The last thing you remember vividly was the sales-pitch you got for Junior High.
You were heading into your last weeks of 6th grade – elementary school would be history. You started shaving – you were looking at your bike and wished it was a Thunderbird. You started combing your hair – got friendly with Vitalis – looked at yourself a lot in the mirror – figured out how to steal Playboys and not get noticed.
So when the Student Body President of Louis Pasteur Junior High visited your class to tell you all about what to expect for this new chapter in your life you got excited and a little scared. You were king of the hill in 6th grade – you would be referred to as “grunt” when you got into 7th grade – low man on the totem pole – pushed out of line – sitting in the back of the bus – getting robbed of your lunch – there are always gonna be “those guys” and the trick was not to look scared.
Because the ones you really had to be scared of were the dreaded Hall Monitors.
They were Seniors – all destined to be Gym teachers. The girls had uniforms; dark green blouse and skirt – yellow armbands – the boys looked like Crossing Guards for San Quentin – they glared at you like you were contagious.
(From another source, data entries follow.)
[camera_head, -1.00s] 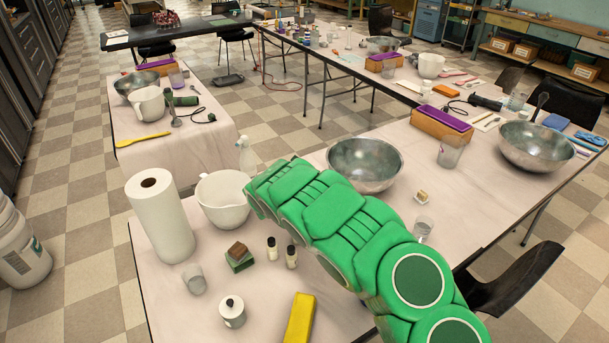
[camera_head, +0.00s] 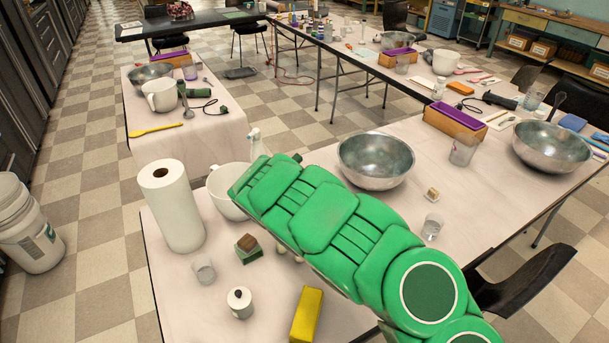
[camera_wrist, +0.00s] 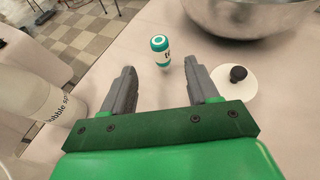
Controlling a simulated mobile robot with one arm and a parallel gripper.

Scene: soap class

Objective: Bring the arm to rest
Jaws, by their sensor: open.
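My green arm (camera_head: 330,215) reaches over the near table in the head view, and its end hides part of the white pitcher (camera_head: 226,206). My gripper (camera_wrist: 161,84) shows in the wrist view with its two grey fingers apart and nothing between them. Beyond the fingertips a small bottle with a teal cap and band (camera_wrist: 160,52) stands on the table, apart from them. A white round lid with a black knob (camera_wrist: 236,78) lies just right of the right finger.
A paper towel roll (camera_head: 172,205), a small cup (camera_head: 203,270), a white jar (camera_head: 240,302) and a yellow block (camera_head: 306,314) stand on the near table. A metal bowl (camera_head: 375,162) is behind my arm. In the wrist view a translucent bottle (camera_wrist: 35,92) is left of my gripper.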

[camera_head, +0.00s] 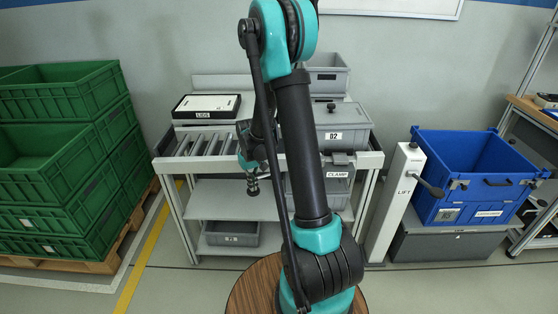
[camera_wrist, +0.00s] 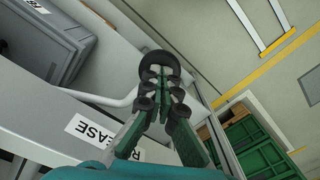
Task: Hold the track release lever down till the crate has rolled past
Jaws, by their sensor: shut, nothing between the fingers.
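The release lever shows in the wrist view as a pale bent rod (camera_wrist: 105,99) with a round black knob at its end, beside a label reading RELEASE (camera_wrist: 95,131). My gripper (camera_wrist: 162,75) is shut and empty, its fingertips at the knob and covering part of it; I cannot tell whether they press on it. In the head view my gripper (camera_head: 252,187) points down at the rack's front edge, and the lever cannot be made out there. The grey crate (camera_head: 342,136) marked 02 stands at the right of the roller track (camera_head: 205,143); it also shows in the wrist view (camera_wrist: 45,40).
A LIDS box (camera_head: 206,107) stands behind the rollers. A CLAMP sign (camera_head: 338,174) hangs at the rack's right. Green crates (camera_head: 55,150) on a pallet stand left, a LIFT post (camera_head: 402,195) and blue crate (camera_head: 475,180) right. A round wooden top (camera_head: 255,287) is in front.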

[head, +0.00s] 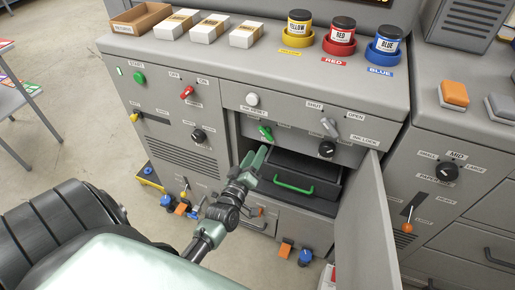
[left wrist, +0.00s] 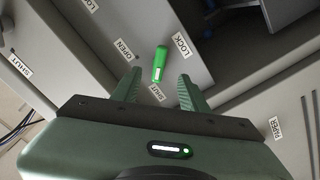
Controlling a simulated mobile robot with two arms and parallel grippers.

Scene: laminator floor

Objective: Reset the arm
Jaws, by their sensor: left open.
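My left gripper (head: 256,156) reaches to the front of the grey machine, just below a green lever (head: 265,132) on its panel. In the left wrist view my left gripper (left wrist: 158,90) is open, with its two fingers apart and nothing between them. The green lever (left wrist: 159,64) stands just beyond the fingertips, between them in the picture; I cannot tell that they touch. LOCK, OPEN and SHUT labels surround it. My right gripper is not in view.
A grey door (head: 360,225) stands open at the right of the compartment. Inside is a dark drawer with a green handle (head: 294,186). Above are a grey lever (head: 329,127) and a black knob (head: 327,148). Ink jars, white boxes and a brown tray (head: 140,17) stand on top.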

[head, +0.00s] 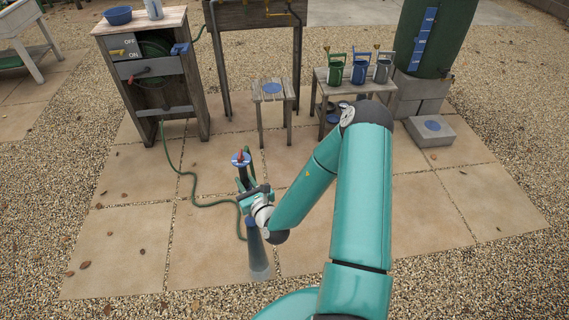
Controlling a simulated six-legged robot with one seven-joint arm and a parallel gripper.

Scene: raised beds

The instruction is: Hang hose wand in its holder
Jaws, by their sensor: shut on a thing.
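My gripper (250,198), with teal and dark parts, is shut on what looks like the hose wand (260,263). The wand stands nearly upright over the paving, with a red and blue part at its upper end, a blue collar below my gripper and a flared grey lower end. Whether it touches the ground I cannot tell. A green hose (188,180) runs from the cabinet and curves along the paving to the wand. A blue bracket (181,48) on the cabinet's right front edge looks like the holder and appears empty. My gripper is well in front of it.
The wooden cabinet (193,95) has a blue bowl (118,15) on top. A small stool (271,87) and a bench with several watering cans (360,69) stand at the back, near a water barrel (437,38). Paving between cabinet and wand is clear apart from the hose.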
They patrolled the aisles during assemblies – they handed out tickets and confiscated cigarettes. They all looked like they sat on something that died two weeks earlier. Humor was a foreign concept. Teachers loved them – the Janitors loved how clean the halls were when they were around. Students avoided them like the plague.
And you couldn’t be quite sure, but one of the girls had a crush on you – at least it looked that way.
During passing period she would station herself in the middle of the hall – two lockers away from you and right next to the water fountain.
She would scan the hallway looking for miscreants and violators – she would fixate on you until you felt that creepy sensation on the back of your neck that someone was staring at you and she’d quickly look away partially cracking a self-conscious grin when you caught her. You wasted no time getting your books, shutting your locker and making a quick exit to your next class. Went on like that for weeks.
Until the day she wasn’t at her appointed station and a note popped out of your locker.
Hearts, flowers and wall-to-wall gush – it was the same person. She said so. You went instantly vacant.
You were horrified. It was a joke – it had to be.
No such luck.
For the rest of the semester you avoided her as much as possible.
Until the day she stationed herself at her usual post, scanning the hall during passing period.
This time her glance was blank and ice cold. You were finally going to say something but she just stared through you like you had evaporated or became dandruff.
After school you went home, assumed the usual position at your bedroom desk and flicked on the radio.
BMR filled in the stoney silences as you pondered this new wrinkle of being an almost-adult.
You had a lot to look forward to – maybe if you just slept through it. . . .no, there had to be fun parts.